--- BEGIN ---

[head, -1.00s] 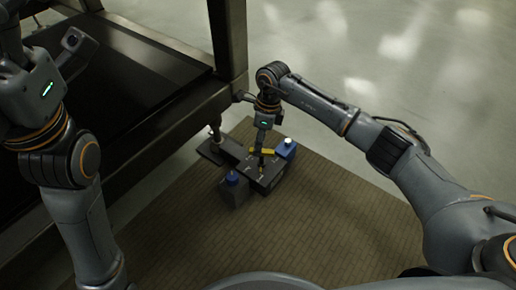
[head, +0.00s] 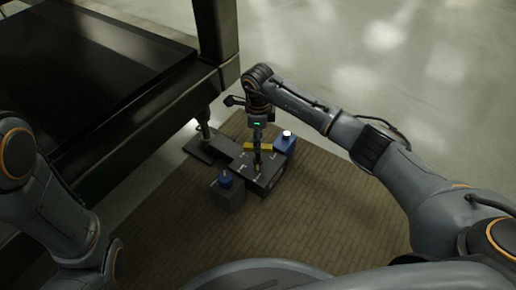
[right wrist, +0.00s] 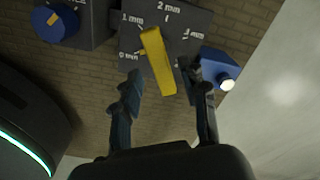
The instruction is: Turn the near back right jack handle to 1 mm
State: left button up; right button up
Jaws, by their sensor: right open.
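The yellow jack handle (right wrist: 158,62) sits on a dark dial plate (right wrist: 192,20) marked in mm, in the right wrist view. Its far end points between the 1 mm and 2 mm labels. My right gripper (right wrist: 165,88) is open, with one finger on each side of the handle's near end; I see gaps beside it. In the head view the handle (head: 258,147) shows just under the right wrist, and my right gripper (head: 257,168) points down over the dark jack block (head: 264,180). My left gripper is out of view; only the left arm shows.
A blue knob (right wrist: 55,22) on a dark box is to the left, and a blue box with a white button (right wrist: 220,72) is close to the right finger. The dark frame (head: 140,130) stands at left. The brown mat (head: 310,225) is clear in front.

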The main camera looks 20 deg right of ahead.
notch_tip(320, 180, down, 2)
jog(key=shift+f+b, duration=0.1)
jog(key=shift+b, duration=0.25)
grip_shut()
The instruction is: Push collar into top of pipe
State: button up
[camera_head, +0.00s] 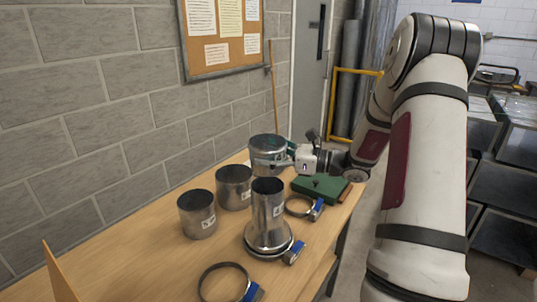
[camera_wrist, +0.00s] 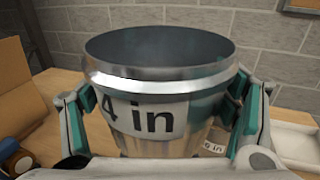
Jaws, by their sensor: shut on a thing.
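A round metal collar (camera_wrist: 150,112) marked "4 in", open at the top with a bright band below its rim, fills the middle of the wrist view. My gripper (camera_wrist: 162,108) is shut on it, with green-padded fingers on both sides. In the head view my gripper (camera_head: 288,157) holds the collar (camera_head: 266,143) upright at the far end of the table. A second, smaller "in" label shows below the collar in the wrist view; I cannot tell what it is on. A narrow upright metal pipe (camera_head: 268,205) rises from a wider flared base nearer the camera, apart from my gripper.
Two open metal cylinders (camera_head: 233,187) (camera_head: 197,214) stand on the wooden table (camera_head: 150,255) to the left. A green block (camera_head: 320,187) lies right of them. Ring clamps with blue parts (camera_head: 302,207) (camera_head: 225,283) lie around the pipe. A block wall bounds the left side.

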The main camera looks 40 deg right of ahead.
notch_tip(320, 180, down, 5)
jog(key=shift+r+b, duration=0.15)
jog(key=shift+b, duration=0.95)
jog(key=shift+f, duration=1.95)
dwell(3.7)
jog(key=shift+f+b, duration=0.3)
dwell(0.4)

--- END ---

▶ **Short exercise**: Using the material above, count the lines containing the word "instruction". Reply with the number alone.

▶ **Exercise response**: 2